Extract only the lines from the start of the entries below to the line with "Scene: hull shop", inclusive; omit every picture.

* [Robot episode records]

⁂

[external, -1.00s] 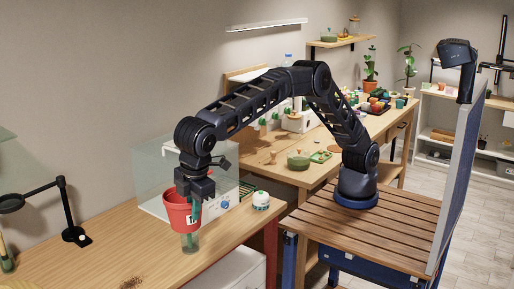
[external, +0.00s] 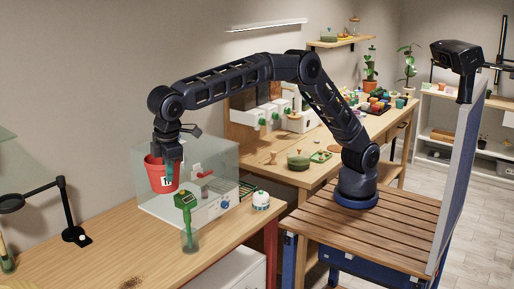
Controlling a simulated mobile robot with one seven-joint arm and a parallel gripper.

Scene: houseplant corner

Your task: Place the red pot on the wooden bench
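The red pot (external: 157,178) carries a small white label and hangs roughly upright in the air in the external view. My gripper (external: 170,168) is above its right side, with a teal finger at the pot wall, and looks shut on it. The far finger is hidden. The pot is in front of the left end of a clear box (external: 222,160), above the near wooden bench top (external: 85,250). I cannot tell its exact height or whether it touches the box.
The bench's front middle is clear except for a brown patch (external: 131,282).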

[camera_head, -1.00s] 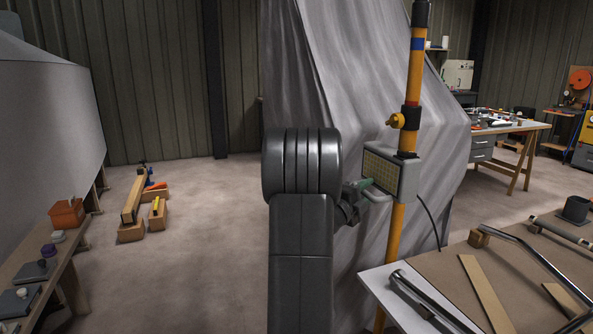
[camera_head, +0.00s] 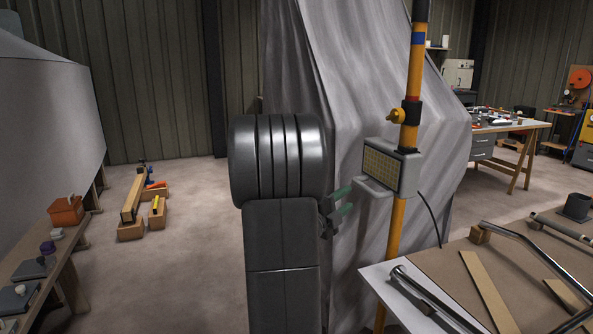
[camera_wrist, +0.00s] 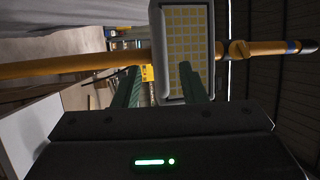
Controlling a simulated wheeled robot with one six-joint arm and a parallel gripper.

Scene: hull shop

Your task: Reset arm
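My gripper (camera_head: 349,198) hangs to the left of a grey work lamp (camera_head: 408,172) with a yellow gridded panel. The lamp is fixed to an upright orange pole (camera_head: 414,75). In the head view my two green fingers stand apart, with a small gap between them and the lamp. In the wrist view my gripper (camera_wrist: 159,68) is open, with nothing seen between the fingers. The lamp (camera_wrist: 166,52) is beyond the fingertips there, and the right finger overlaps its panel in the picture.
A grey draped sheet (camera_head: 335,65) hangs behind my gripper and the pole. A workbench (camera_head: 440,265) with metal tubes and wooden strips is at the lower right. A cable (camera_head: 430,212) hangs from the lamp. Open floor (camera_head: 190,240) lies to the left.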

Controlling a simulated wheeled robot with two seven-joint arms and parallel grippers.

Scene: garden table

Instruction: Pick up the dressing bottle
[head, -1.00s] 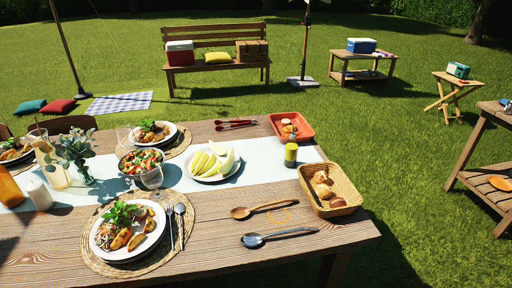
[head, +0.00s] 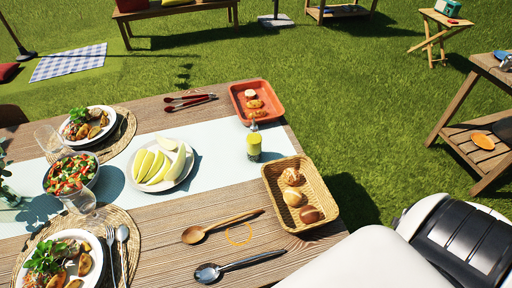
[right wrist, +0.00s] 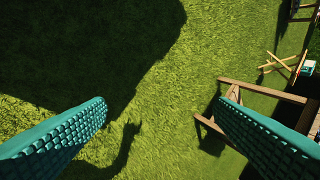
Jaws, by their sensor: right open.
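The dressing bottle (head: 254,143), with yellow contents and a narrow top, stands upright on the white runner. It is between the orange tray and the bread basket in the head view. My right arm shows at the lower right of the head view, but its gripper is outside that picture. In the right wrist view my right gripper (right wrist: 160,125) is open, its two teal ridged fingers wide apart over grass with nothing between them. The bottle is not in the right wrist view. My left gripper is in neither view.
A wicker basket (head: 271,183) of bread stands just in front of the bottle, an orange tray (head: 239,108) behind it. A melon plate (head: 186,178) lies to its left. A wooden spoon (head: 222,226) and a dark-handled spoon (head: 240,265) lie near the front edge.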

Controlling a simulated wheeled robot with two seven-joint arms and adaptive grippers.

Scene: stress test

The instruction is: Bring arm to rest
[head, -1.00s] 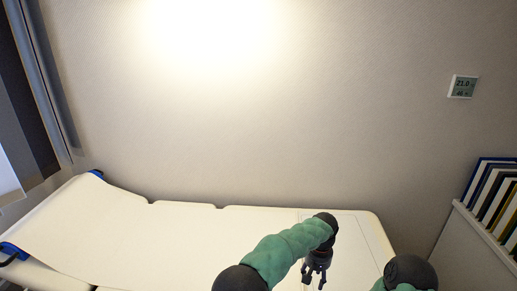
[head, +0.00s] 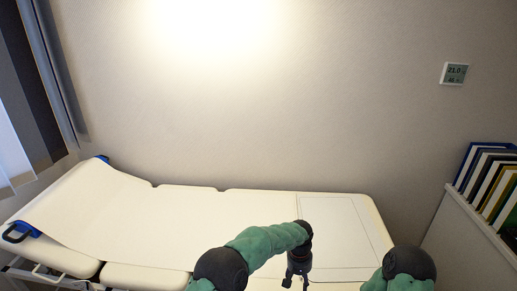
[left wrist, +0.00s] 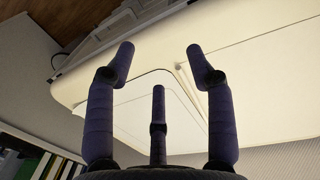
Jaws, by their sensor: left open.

⁂

* [Output of the task]
[external, -1.00s] 
[external, +0.00s] 
Controlling a simulated mobile robot with one seven-joint arm and a parallel gripper.

Scene: houseplant corner

Your task: Place the red pot on the wooden bench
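The red pot (external: 157,178) carries a small white label and hangs roughly upright in the air in the external view. My gripper (external: 170,168) is above its right side, with a teal finger at the pot wall, and looks shut on it. The far finger is hidden. The pot is in front of the left end of a clear box (external: 222,160), above the near wooden bench top (external: 85,250). I cannot tell its exact height or whether it touches the box.
The bench's front middle is clear except for a brown patch (external: 131,282).

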[camera_head, -1.00s] 
[camera_head, +0.00s] 
[camera_wrist, +0.00s] 
Controlling a simulated wheeled robot with one six-joint arm and a parallel gripper.

Scene: hull shop

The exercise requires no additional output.